▸ **OBJECTIVE**: Transcribe all of the records precisely as they are presented.

[Robot episode records]
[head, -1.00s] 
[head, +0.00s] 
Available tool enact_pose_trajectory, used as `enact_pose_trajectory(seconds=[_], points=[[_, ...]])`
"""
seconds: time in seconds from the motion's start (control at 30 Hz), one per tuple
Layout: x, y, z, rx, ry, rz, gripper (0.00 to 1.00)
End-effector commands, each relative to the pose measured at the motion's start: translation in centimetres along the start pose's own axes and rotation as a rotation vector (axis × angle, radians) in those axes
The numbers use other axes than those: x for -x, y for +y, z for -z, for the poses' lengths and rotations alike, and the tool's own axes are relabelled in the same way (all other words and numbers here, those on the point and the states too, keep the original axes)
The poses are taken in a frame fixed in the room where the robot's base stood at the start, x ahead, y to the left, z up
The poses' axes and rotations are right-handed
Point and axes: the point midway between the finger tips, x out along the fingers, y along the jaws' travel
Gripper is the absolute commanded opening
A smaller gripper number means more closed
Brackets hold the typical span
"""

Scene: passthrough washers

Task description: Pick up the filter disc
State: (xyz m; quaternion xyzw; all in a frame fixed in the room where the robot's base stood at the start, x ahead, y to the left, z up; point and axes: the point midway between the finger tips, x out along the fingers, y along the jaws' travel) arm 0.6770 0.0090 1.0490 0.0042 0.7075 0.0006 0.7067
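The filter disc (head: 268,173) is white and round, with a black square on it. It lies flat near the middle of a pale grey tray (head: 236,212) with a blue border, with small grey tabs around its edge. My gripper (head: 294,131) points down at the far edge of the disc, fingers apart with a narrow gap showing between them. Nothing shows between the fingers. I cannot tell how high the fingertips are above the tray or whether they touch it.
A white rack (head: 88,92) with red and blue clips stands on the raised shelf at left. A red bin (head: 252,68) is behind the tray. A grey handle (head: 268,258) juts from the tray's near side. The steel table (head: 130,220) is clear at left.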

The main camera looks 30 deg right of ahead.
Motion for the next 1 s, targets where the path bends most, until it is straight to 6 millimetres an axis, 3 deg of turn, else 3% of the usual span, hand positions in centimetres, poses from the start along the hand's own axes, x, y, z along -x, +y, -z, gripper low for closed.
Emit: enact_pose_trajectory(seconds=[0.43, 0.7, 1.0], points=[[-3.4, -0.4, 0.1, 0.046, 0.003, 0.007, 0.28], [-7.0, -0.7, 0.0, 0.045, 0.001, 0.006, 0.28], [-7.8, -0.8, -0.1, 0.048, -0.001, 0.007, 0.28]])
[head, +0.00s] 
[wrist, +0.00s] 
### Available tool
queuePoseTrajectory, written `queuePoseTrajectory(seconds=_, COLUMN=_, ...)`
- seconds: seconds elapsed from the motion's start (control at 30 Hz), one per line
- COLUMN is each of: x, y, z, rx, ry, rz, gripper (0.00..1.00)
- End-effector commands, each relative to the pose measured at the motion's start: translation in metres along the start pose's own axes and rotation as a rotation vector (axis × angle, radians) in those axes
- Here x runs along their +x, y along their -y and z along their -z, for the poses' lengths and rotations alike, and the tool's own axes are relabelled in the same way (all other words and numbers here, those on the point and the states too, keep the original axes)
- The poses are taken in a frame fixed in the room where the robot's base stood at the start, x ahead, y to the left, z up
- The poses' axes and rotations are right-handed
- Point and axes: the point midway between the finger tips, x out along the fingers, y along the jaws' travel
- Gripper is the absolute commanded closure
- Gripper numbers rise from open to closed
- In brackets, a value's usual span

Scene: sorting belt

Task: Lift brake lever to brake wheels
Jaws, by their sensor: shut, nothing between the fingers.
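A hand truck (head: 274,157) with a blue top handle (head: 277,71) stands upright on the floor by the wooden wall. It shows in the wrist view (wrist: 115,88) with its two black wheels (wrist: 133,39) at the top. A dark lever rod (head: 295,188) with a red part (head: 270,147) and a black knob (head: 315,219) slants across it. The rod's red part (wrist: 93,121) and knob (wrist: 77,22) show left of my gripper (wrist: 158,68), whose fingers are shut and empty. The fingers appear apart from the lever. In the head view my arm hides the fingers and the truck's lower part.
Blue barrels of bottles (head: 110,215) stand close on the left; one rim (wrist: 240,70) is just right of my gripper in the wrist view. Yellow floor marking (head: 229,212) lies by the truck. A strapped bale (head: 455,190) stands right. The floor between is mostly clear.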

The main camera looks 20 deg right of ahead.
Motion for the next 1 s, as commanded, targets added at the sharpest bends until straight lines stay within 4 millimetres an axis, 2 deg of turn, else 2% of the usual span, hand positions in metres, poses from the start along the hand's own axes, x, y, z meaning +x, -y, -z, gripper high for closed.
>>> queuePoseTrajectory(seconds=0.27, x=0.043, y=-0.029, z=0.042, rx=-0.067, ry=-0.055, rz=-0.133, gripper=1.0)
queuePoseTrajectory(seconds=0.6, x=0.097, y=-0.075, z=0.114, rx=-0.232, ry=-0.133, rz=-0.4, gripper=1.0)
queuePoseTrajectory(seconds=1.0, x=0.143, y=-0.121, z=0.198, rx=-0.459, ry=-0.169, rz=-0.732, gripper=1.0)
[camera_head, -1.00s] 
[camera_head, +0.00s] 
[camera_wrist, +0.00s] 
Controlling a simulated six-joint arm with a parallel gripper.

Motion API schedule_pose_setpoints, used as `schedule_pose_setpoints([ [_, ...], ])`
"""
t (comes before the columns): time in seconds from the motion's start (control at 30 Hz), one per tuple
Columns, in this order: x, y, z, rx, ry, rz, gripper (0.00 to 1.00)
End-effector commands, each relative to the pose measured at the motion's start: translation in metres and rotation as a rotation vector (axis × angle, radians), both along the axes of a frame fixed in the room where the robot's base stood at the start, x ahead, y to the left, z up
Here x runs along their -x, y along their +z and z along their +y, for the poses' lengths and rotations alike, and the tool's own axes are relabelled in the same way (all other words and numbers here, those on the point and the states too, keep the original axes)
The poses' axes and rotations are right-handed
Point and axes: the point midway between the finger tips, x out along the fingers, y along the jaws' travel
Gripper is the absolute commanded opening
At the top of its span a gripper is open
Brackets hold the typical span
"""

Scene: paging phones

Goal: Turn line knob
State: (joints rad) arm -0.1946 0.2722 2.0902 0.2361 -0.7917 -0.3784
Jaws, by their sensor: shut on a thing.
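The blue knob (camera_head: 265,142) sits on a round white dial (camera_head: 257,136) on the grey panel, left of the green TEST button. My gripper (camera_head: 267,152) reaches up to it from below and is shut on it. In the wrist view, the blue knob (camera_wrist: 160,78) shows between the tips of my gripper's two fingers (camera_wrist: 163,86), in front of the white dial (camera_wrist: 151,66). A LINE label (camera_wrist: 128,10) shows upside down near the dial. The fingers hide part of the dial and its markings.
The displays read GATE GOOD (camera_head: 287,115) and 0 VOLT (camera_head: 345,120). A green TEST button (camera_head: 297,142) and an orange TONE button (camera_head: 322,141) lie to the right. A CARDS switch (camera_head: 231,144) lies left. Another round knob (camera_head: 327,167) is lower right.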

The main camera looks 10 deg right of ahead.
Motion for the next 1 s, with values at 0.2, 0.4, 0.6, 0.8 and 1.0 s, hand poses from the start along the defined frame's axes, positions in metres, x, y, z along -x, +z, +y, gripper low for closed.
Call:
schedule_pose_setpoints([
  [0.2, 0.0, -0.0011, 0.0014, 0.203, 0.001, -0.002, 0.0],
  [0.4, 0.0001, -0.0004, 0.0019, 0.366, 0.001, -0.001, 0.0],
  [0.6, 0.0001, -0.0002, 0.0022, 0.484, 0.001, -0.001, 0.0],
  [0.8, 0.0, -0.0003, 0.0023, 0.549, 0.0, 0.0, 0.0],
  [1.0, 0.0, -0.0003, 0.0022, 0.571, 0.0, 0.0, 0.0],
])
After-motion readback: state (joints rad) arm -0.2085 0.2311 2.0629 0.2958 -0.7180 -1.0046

▸ **COMPLETED TASK**:
[head, -1.00s] 
[head, +0.00s] 
Available tool enact_pose_trajectory, used as `enact_pose_trajectory(seconds=[_], points=[[_, ...]])`
"""
seconds: time in seconds from the motion's start (control at 30 Hz), one per tuple
Layout: x, y, z, rx, ry, rz, gripper (0.00 to 1.00)
End-effector commands, each relative to the pose measured at the motion's start: translation in centimetres along the start pose's own axes and rotation as a rotation vector (axis × angle, radians) in those axes
The numbers use other axes than those: x for -x, y for +y, z for -z, for the poses' lengths and rotations alike, and the tool's own axes are relabelled in the same way (all other words and numbers here, those on the point and the states too, keep the original axes)
The poses are taken in a frame fixed in the room where the robot's base stood at the start, x ahead, y to the left, z up
The poses' axes and rotations are right-handed
Point and axes: the point midway between the finger tips, x out along the fingers, y along the jaws' travel
Gripper is the absolute commanded opening
A smaller gripper number means more closed
Brackets hold the typical span
"""

Scene: passthrough washers

Task description: Pick up the filter disc
State: (xyz m; quaternion xyzw; all in a frame fixed in the room where the robot's base stood at the start, x ahead, y to the left, z up; point and axes: the point midway between the finger tips, x out along the fingers, y along the jaws' travel) arm 0.6770 0.0090 1.0490 0.0042 0.7075 0.0006 0.7067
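The filter disc (head: 268,173) is white and round, with a black square on it. It lies flat near the middle of a pale grey tray (head: 236,212) with a blue border, with small grey tabs around its edge. My gripper (head: 294,131) points down at the far edge of the disc, fingers apart with a narrow gap showing between them. Nothing shows between the fingers. I cannot tell how high the fingertips are above the tray or whether they touch it.
A white rack (head: 88,92) with red and blue clips stands on the raised shelf at left. A red bin (head: 252,68) is behind the tray. A grey handle (head: 268,258) juts from the tray's near side. The steel table (head: 130,220) is clear at left.

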The main camera looks 30 deg right of ahead.
Motion for the next 1 s, targets where the path bends most, until it is straight to 6 millimetres an axis, 3 deg of turn, else 3% of the usual span, hand positions in centimetres, poses from the start along the hand's own axes, x, y, z along -x, +y, -z, gripper low for closed.
Emit: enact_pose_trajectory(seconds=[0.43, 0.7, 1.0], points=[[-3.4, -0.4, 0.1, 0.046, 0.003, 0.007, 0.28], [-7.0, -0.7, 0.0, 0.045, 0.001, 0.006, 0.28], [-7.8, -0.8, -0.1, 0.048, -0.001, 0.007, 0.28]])
[head, +0.00s] 
[wrist, +0.00s] 
### Available tool
queuePoseTrajectory, written `queuePoseTrajectory(seconds=_, COLUMN=_, ...)`
- seconds: seconds elapsed from the motion's start (control at 30 Hz), one per line
- COLUMN is each of: x, y, z, rx, ry, rz, gripper (0.00..1.00)
- End-effector commands, each relative to the pose measured at the motion's start: translation in metres along the start pose's own axes and rotation as a rotation vector (axis × angle, radians) in those axes
- Here x runs along their +x, y along their -y and z along their -z, for the poses' lengths and rotations alike, and the tool's own axes are relabelled in the same way (all other words and numbers here, those on the point and the states too, keep the original axes)
- The poses are taken in a frame fixed in the room where the robot's base stood at the start, x ahead, y to the left, z up
- The poses' axes and rotations are right-handed
- Point and axes: the point midway between the finger tips, x out along the fingers, y along the jaws' travel
- Gripper is the absolute commanded closure
- Gripper numbers rise from open to closed
- In brackets, a value's usual span

Scene: sorting belt

Task: Lift brake lever to brake wheels
Jaws, by their sensor: shut, nothing between the fingers.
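A hand truck (head: 274,157) with a blue top handle (head: 277,71) stands upright on the floor by the wooden wall. It shows in the wrist view (wrist: 115,88) with its two black wheels (wrist: 133,39) at the top. A dark lever rod (head: 295,188) with a red part (head: 270,147) and a black knob (head: 315,219) slants across it. The rod's red part (wrist: 93,121) and knob (wrist: 77,22) show left of my gripper (wrist: 158,68), whose fingers are shut and empty. The fingers appear apart from the lever. In the head view my arm hides the fingers and the truck's lower part.
Blue barrels of bottles (head: 110,215) stand close on the left; one rim (wrist: 240,70) is just right of my gripper in the wrist view. Yellow floor marking (head: 229,212) lies by the truck. A strapped bale (head: 455,190) stands right. The floor between is mostly clear.

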The main camera looks 20 deg right of ahead.
Motion for the next 1 s, as commanded, targets added at the sharpest bends until straight lines stay within 4 millimetres an axis, 2 deg of turn, else 2% of the usual span, hand positions in metres, poses from the start along the hand's own axes, x, y, z meaning +x, -y, -z, gripper high for closed.
>>> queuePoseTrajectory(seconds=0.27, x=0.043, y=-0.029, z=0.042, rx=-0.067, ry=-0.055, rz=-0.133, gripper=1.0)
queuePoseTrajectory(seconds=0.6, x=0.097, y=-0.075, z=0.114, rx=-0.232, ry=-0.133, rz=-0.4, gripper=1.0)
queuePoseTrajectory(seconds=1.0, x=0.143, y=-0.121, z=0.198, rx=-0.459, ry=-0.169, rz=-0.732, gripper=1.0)
[camera_head, -1.00s] 
[camera_head, +0.00s] 
[camera_wrist, +0.00s] 
Controlling a simulated six-joint arm with a parallel gripper.

Motion API schedule_pose_setpoints, used as `schedule_pose_setpoints([ [_, ...], ])`
"""
t (comes before the columns): time in seconds from the motion's start (control at 30 Hz), one per tuple
Columns, in this order: x, y, z, rx, ry, rz, gripper (0.00 to 1.00)
End-effector commands, each relative to the pose measured at the motion's start: translation in metres and rotation as a rotation vector (axis × angle, radians), both along the axes of a frame fixed in the room where the robot's base stood at the start, x ahead, y to the left, z up
Here x runs along their -x, y along their +z and z along their +y, for the poses' lengths and rotations alike, and the tool's own axes are relabelled in the same way (all other words and numbers here, those on the point and the states too, keep the original axes)
The poses' axes and rotations are right-handed
Point and axes: the point midway between the finger tips, x out along the fingers, y along the jaws' travel
Gripper is the absolute commanded opening
At the top of its span a gripper is open
Brackets hold the typical span
"""

Scene: paging phones

Goal: Turn line knob
State: (joints rad) arm -0.1946 0.2722 2.0902 0.2361 -0.7917 -0.3784
Jaws, by their sensor: shut on a thing.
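The blue knob (camera_head: 265,142) sits on a round white dial (camera_head: 257,136) on the grey panel, left of the green TEST button. My gripper (camera_head: 267,152) reaches up to it from below and is shut on it. In the wrist view, the blue knob (camera_wrist: 160,78) shows between the tips of my gripper's two fingers (camera_wrist: 163,86), in front of the white dial (camera_wrist: 151,66). A LINE label (camera_wrist: 128,10) shows upside down near the dial. The fingers hide part of the dial and its markings.
The displays read GATE GOOD (camera_head: 287,115) and 0 VOLT (camera_head: 345,120). A green TEST button (camera_head: 297,142) and an orange TONE button (camera_head: 322,141) lie to the right. A CARDS switch (camera_head: 231,144) lies left. Another round knob (camera_head: 327,167) is lower right.

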The main camera looks 10 deg right of ahead.
Motion for the next 1 s, with values at 0.2, 0.4, 0.6, 0.8 and 1.0 s, hand poses from the start along the defined frame's axes, positions in metres, x, y, z along -x, +z, +y, gripper low for closed.
Call:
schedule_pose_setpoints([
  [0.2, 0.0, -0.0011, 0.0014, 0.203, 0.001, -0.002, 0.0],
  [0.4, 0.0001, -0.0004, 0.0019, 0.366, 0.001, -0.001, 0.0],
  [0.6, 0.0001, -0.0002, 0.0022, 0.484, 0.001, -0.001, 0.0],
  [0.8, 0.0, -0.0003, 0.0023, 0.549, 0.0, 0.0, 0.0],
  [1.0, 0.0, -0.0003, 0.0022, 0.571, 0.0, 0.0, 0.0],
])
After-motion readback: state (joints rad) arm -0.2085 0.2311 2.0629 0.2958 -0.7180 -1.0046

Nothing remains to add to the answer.